* _EXERCISE_: Every line of the material is to be quoted verbatim, minus the pictures.

-- Start RAW DATA --

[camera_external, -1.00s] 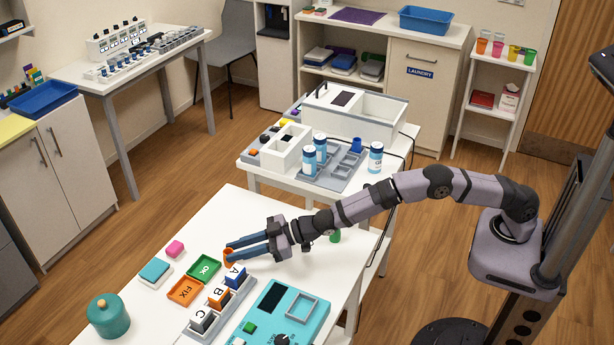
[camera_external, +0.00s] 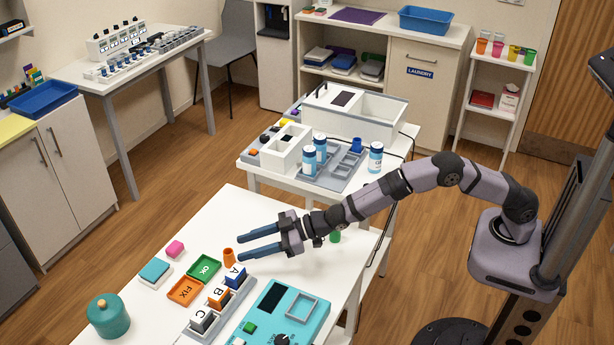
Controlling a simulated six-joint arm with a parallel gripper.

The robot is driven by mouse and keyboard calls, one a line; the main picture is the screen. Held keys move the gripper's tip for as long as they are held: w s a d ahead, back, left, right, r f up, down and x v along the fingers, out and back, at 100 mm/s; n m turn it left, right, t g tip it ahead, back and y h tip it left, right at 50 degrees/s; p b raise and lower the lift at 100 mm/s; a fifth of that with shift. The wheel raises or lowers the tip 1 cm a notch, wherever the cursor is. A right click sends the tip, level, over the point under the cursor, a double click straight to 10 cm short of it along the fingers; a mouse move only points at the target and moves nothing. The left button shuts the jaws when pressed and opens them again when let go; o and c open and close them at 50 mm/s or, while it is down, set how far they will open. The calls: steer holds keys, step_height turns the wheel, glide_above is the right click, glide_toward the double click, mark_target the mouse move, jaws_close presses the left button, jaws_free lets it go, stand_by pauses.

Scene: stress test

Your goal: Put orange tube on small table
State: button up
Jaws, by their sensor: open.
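The orange tube (camera_external: 229,258) stands upright on the near white table (camera_external: 205,225), just beside the green OK tray and behind the block marked A. My gripper (camera_external: 238,244) is open, with its two blue fingers pointing left. The fingertips are just right of and above the tube, apart from it, and nothing is between them. I cannot tell for certain which table is the small one; a white table (camera_external: 250,182) with bottles and a white box stands behind the near one.
Near the tube are the green OK tray (camera_external: 204,268), orange FIX tray (camera_external: 185,291) and lettered blocks (camera_external: 218,296). A teal device (camera_external: 283,310) lies to the front right. A green cylinder (camera_external: 335,236) stands by the arm. The near table's back left is clear.

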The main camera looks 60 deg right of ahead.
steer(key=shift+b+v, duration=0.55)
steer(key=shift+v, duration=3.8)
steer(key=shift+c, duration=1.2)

-- End RAW DATA --

* _RESPONSE TO THE EXERCISE_:
[camera_external, -1.00s] 
[camera_external, +0.00s] 
Controlling a simulated six-joint arm with a parallel gripper.

The robot is driven by mouse and keyboard calls, one a line; the main picture is the screen. Held keys move the gripper's tip for as long as they are held: w s a d ahead, back, left, right, r f up, down and x v along the fingers, out and back, at 100 mm/s; n m turn it left, right, t g tip it ahead, back and y h tip it left, right at 50 degrees/s; p b raise and lower the lift at 100 mm/s; a fifth of that with shift. The wheel raises or lowers the tip 1 cm a notch, wherever the cursor is. A right click sends the tip, level, over the point under the cursor, a double click straight to 10 cm short of it along the fingers; a mouse move only points at the target and moves nothing. The left button shuts the jaws when pressed and opens them again when let go; o and c open and close them at 50 mm/s or, while it is down, set how far they will open. The calls: steer holds keys, step_height turns the wheel, glide_above is the right click, glide_toward the double click, mark_target the mouse move, jaws_close presses the left button, jaws_free lets it go, stand_by pauses.

Scene: stress test

Your goal: Put orange tube on small table
State: button up
Jaws, by their sensor: open.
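The orange tube (camera_external: 229,258) stands upright on the near white table (camera_external: 205,225), just beside the green OK tray and behind the block marked A. My gripper (camera_external: 238,244) is open, with its two blue fingers pointing left. The fingertips are just right of and above the tube, apart from it, and nothing is between them. I cannot tell for certain which table is the small one; a white table (camera_external: 250,182) with bottles and a white box stands behind the near one.
Near the tube are the green OK tray (camera_external: 204,268), orange FIX tray (camera_external: 185,291) and lettered blocks (camera_external: 218,296). A teal device (camera_external: 283,310) lies to the front right. A green cylinder (camera_external: 335,236) stands by the arm. The near table's back left is clear.

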The main camera looks 60 deg right of ahead.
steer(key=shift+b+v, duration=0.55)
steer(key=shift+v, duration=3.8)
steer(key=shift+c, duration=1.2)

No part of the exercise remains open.